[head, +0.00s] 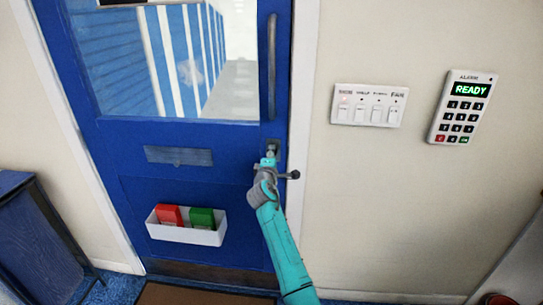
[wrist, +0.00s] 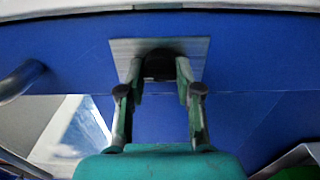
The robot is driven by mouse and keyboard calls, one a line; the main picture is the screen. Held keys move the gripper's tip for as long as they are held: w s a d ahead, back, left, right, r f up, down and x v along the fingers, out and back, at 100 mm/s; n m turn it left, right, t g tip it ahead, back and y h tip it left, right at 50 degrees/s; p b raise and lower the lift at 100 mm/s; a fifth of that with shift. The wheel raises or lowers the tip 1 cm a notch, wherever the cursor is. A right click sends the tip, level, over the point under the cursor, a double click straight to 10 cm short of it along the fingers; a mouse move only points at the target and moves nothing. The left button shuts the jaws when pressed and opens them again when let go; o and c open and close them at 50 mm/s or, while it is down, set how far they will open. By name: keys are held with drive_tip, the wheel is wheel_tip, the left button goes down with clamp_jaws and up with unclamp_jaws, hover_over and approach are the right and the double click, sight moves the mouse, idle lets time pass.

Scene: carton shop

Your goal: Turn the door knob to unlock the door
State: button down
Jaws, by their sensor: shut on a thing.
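The blue door (head: 190,115) has a glass window and looks closed in its frame. A dark round knob (wrist: 160,66) sits on a square metal plate (wrist: 122,47) on the door. The plate (head: 276,144) also shows near the door's right edge in the head view. My gripper (wrist: 158,78) is shut on the knob, with one finger on each side of it. In the head view my gripper (head: 270,159) reaches up to the plate from below and hides most of the knob. I cannot tell how far the knob is turned.
A vertical pull bar (head: 271,65) is above the knob. A white tray (head: 190,233) with a red and a green box hangs on the door at lower left. A switch panel (head: 368,106) and an alarm keypad (head: 462,108) reading READY are on the right wall.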

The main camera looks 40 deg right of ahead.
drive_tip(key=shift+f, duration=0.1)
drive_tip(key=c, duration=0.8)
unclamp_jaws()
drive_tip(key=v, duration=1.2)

________

[TASK GOAL]
Restate the data above exactly, stripping out each image.

[WRITTEN ANSWER]
[head, +0.00s] 
[wrist, +0.00s] 
The robot is driven by mouse and keyboard calls, one a line; the main picture is the screen. Held keys move the gripper's tip for as long as they are held: w s a d ahead, back, left, right, r f up, down and x v along the fingers, out and back, at 100 mm/s; n m turn it left, right, t g tip it ahead, back and y h tip it left, right at 50 degrees/s; p b raise and lower the lift at 100 mm/s; a fifth of that with shift. The wheel raises or lowers the tip 1 cm a notch, wherever the cursor is. A right click sends the tip, level, over the point under the cursor, a double click straight to 10 cm short of it along the fingers; a mouse move only points at the target and moves nothing. The left button shuts the jaws when pressed and opens them again when let go; o and c open and close them at 50 mm/s or, while it is down, set how far they will open. By name: keys are held with drive_tip, the wheel is wheel_tip, the left button goes down with clamp_jaws and up with unclamp_jaws, hover_over and approach are the right and the double click, sight moves the mouse, idle lets time pass.

Scene: carton shop

Your goal: Turn the door knob to unlock the door
State: button down
Jaws, by their sensor: shut on a thing.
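The blue door (head: 190,115) has a glass window and looks closed in its frame. A dark round knob (wrist: 160,66) sits on a square metal plate (wrist: 122,47) on the door. The plate (head: 276,144) also shows near the door's right edge in the head view. My gripper (wrist: 158,78) is shut on the knob, with one finger on each side of it. In the head view my gripper (head: 270,159) reaches up to the plate from below and hides most of the knob. I cannot tell how far the knob is turned.
A vertical pull bar (head: 271,65) is above the knob. A white tray (head: 190,233) with a red and a green box hangs on the door at lower left. A switch panel (head: 368,106) and an alarm keypad (head: 462,108) reading READY are on the right wall.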

The main camera looks 40 deg right of ahead.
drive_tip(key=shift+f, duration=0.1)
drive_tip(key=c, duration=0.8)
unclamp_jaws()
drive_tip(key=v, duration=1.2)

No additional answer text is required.